» **CHALLENGE**: Your task is to output the listing word for word, with pictures excluded.

=-=-=

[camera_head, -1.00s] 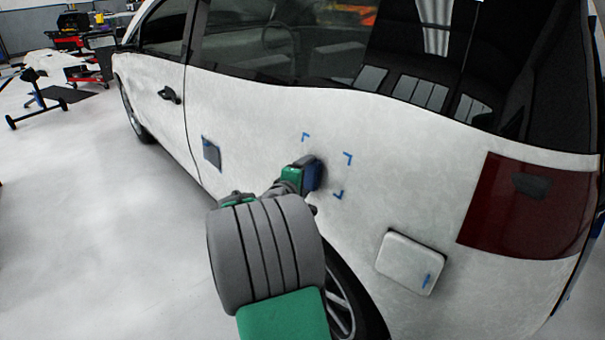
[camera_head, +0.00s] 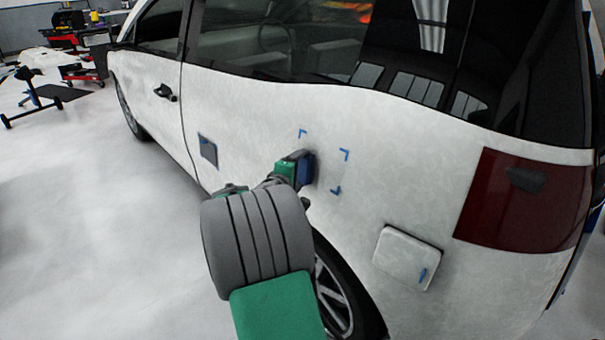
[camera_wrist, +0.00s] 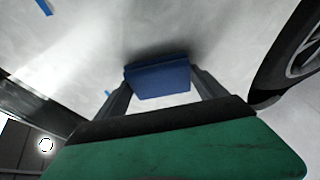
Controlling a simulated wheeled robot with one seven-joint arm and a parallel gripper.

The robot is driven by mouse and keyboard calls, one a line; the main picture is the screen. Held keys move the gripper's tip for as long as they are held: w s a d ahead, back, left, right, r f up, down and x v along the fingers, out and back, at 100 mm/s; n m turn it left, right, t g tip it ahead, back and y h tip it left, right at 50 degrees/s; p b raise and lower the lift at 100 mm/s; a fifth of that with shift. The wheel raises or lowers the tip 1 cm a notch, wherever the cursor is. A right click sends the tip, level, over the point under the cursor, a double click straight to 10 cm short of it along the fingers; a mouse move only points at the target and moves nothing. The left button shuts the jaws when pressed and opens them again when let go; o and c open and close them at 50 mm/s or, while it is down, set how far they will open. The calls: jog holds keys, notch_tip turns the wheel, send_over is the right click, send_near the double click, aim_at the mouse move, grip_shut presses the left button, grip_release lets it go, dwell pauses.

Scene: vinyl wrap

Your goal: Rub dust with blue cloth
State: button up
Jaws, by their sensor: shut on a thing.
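My gripper (camera_head: 298,168) is shut on the blue cloth (camera_head: 306,170), which looks like a flat blue pad. In the wrist view the blue cloth (camera_wrist: 160,78) sits between the two fingers of my gripper (camera_wrist: 160,90), close against the white car panel (camera_wrist: 215,40). I cannot tell if its whole face touches the panel. Blue corner marks (camera_head: 345,155) frame an area of the panel (camera_head: 400,170) around the cloth; the lower left corner is hidden by my arm. The panel has a mottled, dusty look, and single specks cannot be told apart.
A dark pad (camera_head: 208,150) is on the door left of my gripper. A pale square flap (camera_head: 407,258) with a blue strip lies lower right, and the rear wheel (camera_head: 335,295) is below. Red carts stand far back.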

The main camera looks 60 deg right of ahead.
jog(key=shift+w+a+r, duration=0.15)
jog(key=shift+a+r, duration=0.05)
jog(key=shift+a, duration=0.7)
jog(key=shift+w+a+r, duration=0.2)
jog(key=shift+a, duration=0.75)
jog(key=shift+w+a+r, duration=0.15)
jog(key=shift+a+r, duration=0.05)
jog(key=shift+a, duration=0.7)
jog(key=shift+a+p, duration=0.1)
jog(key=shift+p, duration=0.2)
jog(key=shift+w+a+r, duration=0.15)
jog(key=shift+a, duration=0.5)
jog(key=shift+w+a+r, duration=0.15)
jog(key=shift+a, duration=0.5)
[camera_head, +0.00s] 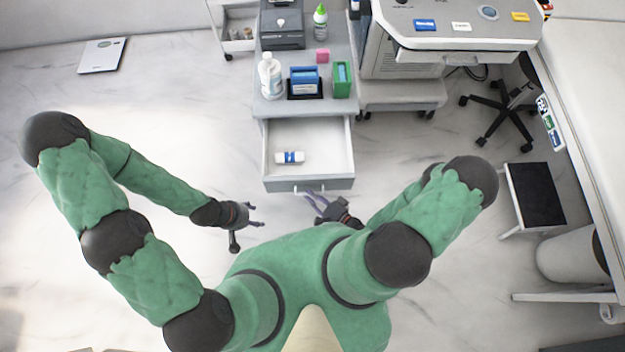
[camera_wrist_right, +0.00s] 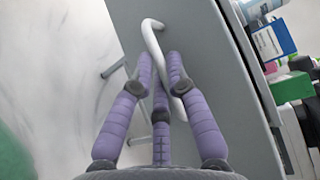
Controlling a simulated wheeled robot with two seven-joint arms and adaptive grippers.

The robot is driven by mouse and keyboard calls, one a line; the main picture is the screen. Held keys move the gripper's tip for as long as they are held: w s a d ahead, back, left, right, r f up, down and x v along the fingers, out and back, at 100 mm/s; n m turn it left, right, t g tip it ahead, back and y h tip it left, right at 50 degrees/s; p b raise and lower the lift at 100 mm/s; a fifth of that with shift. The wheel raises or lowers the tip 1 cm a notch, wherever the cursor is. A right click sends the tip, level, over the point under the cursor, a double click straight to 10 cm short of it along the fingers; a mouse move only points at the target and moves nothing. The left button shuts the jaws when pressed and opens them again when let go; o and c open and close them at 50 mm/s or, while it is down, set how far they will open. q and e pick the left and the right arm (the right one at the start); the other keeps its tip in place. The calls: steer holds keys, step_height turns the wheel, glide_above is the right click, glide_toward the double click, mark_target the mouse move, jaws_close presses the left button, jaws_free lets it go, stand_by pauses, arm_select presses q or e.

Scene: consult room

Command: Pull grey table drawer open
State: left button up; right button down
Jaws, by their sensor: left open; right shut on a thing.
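The grey table (camera_head: 262,102) stands at the top middle of the head view. My right gripper (camera_head: 312,194) is at the drawer's front. In the right wrist view, the fingers (camera_wrist_right: 162,75) are shut around the white curved handle (camera_wrist_right: 150,32) on the grey drawer front (camera_wrist_right: 200,60). My left gripper (camera_head: 256,216) is open and empty, apart from the drawer, to its lower left.
On the tabletop stand a white bottle (camera_head: 270,78), a blue box (camera_head: 304,78), a green box (camera_head: 342,80) and a pink block (camera_head: 322,56). A grey machine cart (camera_head: 400,95) stands to the right. The floor left of the drawer is clear.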

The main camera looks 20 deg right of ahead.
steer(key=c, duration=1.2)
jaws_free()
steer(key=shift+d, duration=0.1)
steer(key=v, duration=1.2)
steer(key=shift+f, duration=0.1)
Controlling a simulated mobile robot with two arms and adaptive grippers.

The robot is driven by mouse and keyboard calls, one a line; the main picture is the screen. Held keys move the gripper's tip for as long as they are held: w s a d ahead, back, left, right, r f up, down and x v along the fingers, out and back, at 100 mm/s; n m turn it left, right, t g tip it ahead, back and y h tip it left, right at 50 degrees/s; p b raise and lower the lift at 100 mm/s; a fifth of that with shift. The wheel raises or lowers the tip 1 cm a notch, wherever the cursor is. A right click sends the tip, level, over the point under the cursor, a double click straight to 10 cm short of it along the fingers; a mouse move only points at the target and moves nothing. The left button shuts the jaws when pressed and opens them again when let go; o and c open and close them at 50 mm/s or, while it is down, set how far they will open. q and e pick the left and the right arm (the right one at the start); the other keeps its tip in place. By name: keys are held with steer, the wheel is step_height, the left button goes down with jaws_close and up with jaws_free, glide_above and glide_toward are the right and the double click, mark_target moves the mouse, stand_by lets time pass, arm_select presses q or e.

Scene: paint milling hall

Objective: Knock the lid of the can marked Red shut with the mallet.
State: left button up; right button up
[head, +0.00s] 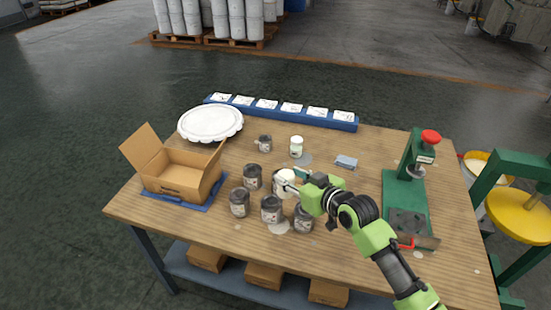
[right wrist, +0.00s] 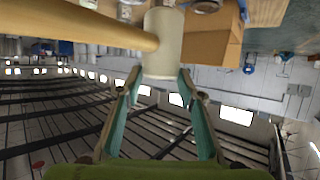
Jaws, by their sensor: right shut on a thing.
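My right gripper (head: 298,181) is over the middle of the wooden table, shut on the mallet. The mallet's pale, cylindrical head (head: 284,184) shows at the fingertips in the head view, above the can group. In the right wrist view the head (right wrist: 163,42) is at the fingertips (right wrist: 157,78), and the wooden handle (right wrist: 85,25) runs left. Several dark grey cans stand close together below it: a back can (head: 253,177), a left can (head: 239,203), a front can (head: 271,209) and a right can (head: 303,219). Their markings are too small to read, so I cannot tell which is Red. My left gripper is out of view.
An open cardboard box (head: 180,177) stands at the left, near a white round lid-like disc (head: 210,123). A small can (head: 265,143) and a white jar (head: 297,147) stand behind. A green press (head: 408,185) is at the right. A blue rack (head: 282,111) edges the back.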

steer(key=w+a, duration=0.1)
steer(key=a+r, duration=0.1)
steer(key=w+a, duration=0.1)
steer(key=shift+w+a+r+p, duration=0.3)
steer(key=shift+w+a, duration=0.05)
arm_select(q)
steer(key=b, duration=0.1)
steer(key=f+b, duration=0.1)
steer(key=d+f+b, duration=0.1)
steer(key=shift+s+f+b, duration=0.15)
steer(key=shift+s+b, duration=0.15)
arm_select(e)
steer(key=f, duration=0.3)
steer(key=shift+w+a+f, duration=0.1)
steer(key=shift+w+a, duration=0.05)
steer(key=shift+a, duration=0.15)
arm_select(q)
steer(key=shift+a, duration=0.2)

=-=-=

» **EXERCISE OUTPUT**:
[camera_head, -1.00s] 
[camera_head, +0.00s] 
[camera_wrist, +0.00s] 
Controlling a simulated wheeled robot with one seven-joint arm and a parallel gripper.

The robot is driven by mouse and keyboard calls, one a line; the main picture is the screen. Held keys move the gripper's tip for as long as they are held: w s a d ahead, back, left, right, r f up, down and x v along the fingers, out and back, at 100 mm/s; n m turn it left, right, t g tip it ahead, back and y h tip it left, right at 50 degrees/s; p b raise and lower the lift at 100 mm/s; a fifth of that with shift. The wheel raises or lowers the tip 1 cm a notch, wherever the cursor is. A right click sends the tip, level, over the point under the cursor, a double click straight to 10 cm short of it along the fingers; a mouse move only points at the target and moves nothing. The left button shuts the jaws when pressed and opens them again when let go; o and c open and close them at 50 mm/s or, while it is down, set how far they will open. The calls: jog holds keys, notch_tip turns the wheel, send_over is the right click, send_near the double click, aim_at the mouse move, grip_shut presses the left button, grip_release lets it go, dwell pauses.

Scene: vinyl wrap

Your goal: Rub dust with blue cloth
State: button up
Jaws, by their sensor: shut on a thing.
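My gripper (camera_head: 298,168) is shut on the blue cloth (camera_head: 306,170), which looks like a flat blue pad. In the wrist view the blue cloth (camera_wrist: 160,78) sits between the two fingers of my gripper (camera_wrist: 160,90), close against the white car panel (camera_wrist: 215,40). I cannot tell if its whole face touches the panel. Blue corner marks (camera_head: 345,155) frame an area of the panel (camera_head: 400,170) around the cloth; the lower left corner is hidden by my arm. The panel has a mottled, dusty look, and single specks cannot be told apart.
A dark pad (camera_head: 208,150) is on the door left of my gripper. A pale square flap (camera_head: 407,258) with a blue strip lies lower right, and the rear wheel (camera_head: 335,295) is below. Red carts stand far back.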

The main camera looks 60 deg right of ahead.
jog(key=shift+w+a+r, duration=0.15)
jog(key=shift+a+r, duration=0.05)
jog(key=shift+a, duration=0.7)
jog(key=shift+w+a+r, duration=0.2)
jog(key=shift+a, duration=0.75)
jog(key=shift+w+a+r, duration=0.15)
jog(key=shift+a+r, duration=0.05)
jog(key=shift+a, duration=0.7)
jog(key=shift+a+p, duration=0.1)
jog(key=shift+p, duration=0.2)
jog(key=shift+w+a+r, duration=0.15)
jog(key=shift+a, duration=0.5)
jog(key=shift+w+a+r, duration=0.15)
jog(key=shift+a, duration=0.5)
[camera_head, +0.00s] 
[camera_wrist_right, +0.00s] 
Controlling a simulated wheeled robot with two seven-joint arms and adaptive grippers.

The robot is driven by mouse and keyboard calls, one a line; the main picture is the screen. Held keys move the gripper's tip for as long as they are held: w s a d ahead, back, left, right, r f up, down and x v along the fingers, out and back, at 100 mm/s; n m turn it left, right, t g tip it ahead, back and y h tip it left, right at 50 degrees/s; p b raise and lower the lift at 100 mm/s; a fifth of that with shift. The wheel raises or lowers the tip 1 cm a notch, wherever the cursor is. A right click sends the tip, level, over the point under the cursor, a double click straight to 10 cm short of it along the fingers; a mouse move only points at the target and moves nothing. The left button shuts the jaws when pressed and opens them again when let go; o and c open and close them at 50 mm/s or, while it is down, set how far they will open. q and e pick the left and the right arm (the right one at the start); the other keeps its tip in place. The calls: steer holds keys, step_height turns the wheel, glide_above is the right click, glide_toward the double click, mark_target the mouse move, jaws_close presses the left button, jaws_free lets it go, stand_by pauses, arm_select presses q or e.

Scene: consult room

Command: Pull grey table drawer open
State: left button up; right button down
Jaws, by their sensor: left open; right shut on a thing.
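The grey table (camera_head: 262,102) stands at the top middle of the head view. My right gripper (camera_head: 312,194) is at the drawer's front. In the right wrist view, the fingers (camera_wrist_right: 162,75) are shut around the white curved handle (camera_wrist_right: 150,32) on the grey drawer front (camera_wrist_right: 200,60). My left gripper (camera_head: 256,216) is open and empty, apart from the drawer, to its lower left.
On the tabletop stand a white bottle (camera_head: 270,78), a blue box (camera_head: 304,78), a green box (camera_head: 342,80) and a pink block (camera_head: 322,56). A grey machine cart (camera_head: 400,95) stands to the right. The floor left of the drawer is clear.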

The main camera looks 20 deg right of ahead.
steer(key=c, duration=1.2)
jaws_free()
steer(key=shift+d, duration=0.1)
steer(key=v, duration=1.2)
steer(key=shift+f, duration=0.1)
Controlling a simulated mobile robot with two arms and adaptive grippers.

The robot is driven by mouse and keyboard calls, one a line; the main picture is the screen. Held keys move the gripper's tip for as long as they are held: w s a d ahead, back, left, right, r f up, down and x v along the fingers, out and back, at 100 mm/s; n m turn it left, right, t g tip it ahead, back and y h tip it left, right at 50 degrees/s; p b raise and lower the lift at 100 mm/s; a fifth of that with shift. The wheel raises or lowers the tip 1 cm a notch, wherever the cursor is. A right click sends the tip, level, over the point under the cursor, a double click straight to 10 cm short of it along the fingers; a mouse move only points at the target and moves nothing. The left button shuts the jaws when pressed and opens them again when let go; o and c open and close them at 50 mm/s or, while it is down, set how far they will open. q and e pick the left and the right arm (the right one at the start); the other keeps its tip in place. By name: keys are held with steer, the wheel is step_height, the left button goes down with jaws_close and up with jaws_free, glide_above and glide_toward are the right and the double click, mark_target moves the mouse, stand_by lets time pass, arm_select presses q or e.

Scene: paint milling hall

Objective: Knock the lid of the can marked Red shut with the mallet.
State: left button up; right button up
[head, +0.00s] 
[right wrist, +0.00s] 
Jaws, by their sensor: right shut on a thing.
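My right gripper (head: 298,181) is over the middle of the wooden table, shut on the mallet. The mallet's pale, cylindrical head (head: 284,184) shows at the fingertips in the head view, above the can group. In the right wrist view the head (right wrist: 163,42) is at the fingertips (right wrist: 157,78), and the wooden handle (right wrist: 85,25) runs left. Several dark grey cans stand close together below it: a back can (head: 253,177), a left can (head: 239,203), a front can (head: 271,209) and a right can (head: 303,219). Their markings are too small to read, so I cannot tell which is Red. My left gripper is out of view.
An open cardboard box (head: 180,177) stands at the left, near a white round lid-like disc (head: 210,123). A small can (head: 265,143) and a white jar (head: 297,147) stand behind. A green press (head: 408,185) is at the right. A blue rack (head: 282,111) edges the back.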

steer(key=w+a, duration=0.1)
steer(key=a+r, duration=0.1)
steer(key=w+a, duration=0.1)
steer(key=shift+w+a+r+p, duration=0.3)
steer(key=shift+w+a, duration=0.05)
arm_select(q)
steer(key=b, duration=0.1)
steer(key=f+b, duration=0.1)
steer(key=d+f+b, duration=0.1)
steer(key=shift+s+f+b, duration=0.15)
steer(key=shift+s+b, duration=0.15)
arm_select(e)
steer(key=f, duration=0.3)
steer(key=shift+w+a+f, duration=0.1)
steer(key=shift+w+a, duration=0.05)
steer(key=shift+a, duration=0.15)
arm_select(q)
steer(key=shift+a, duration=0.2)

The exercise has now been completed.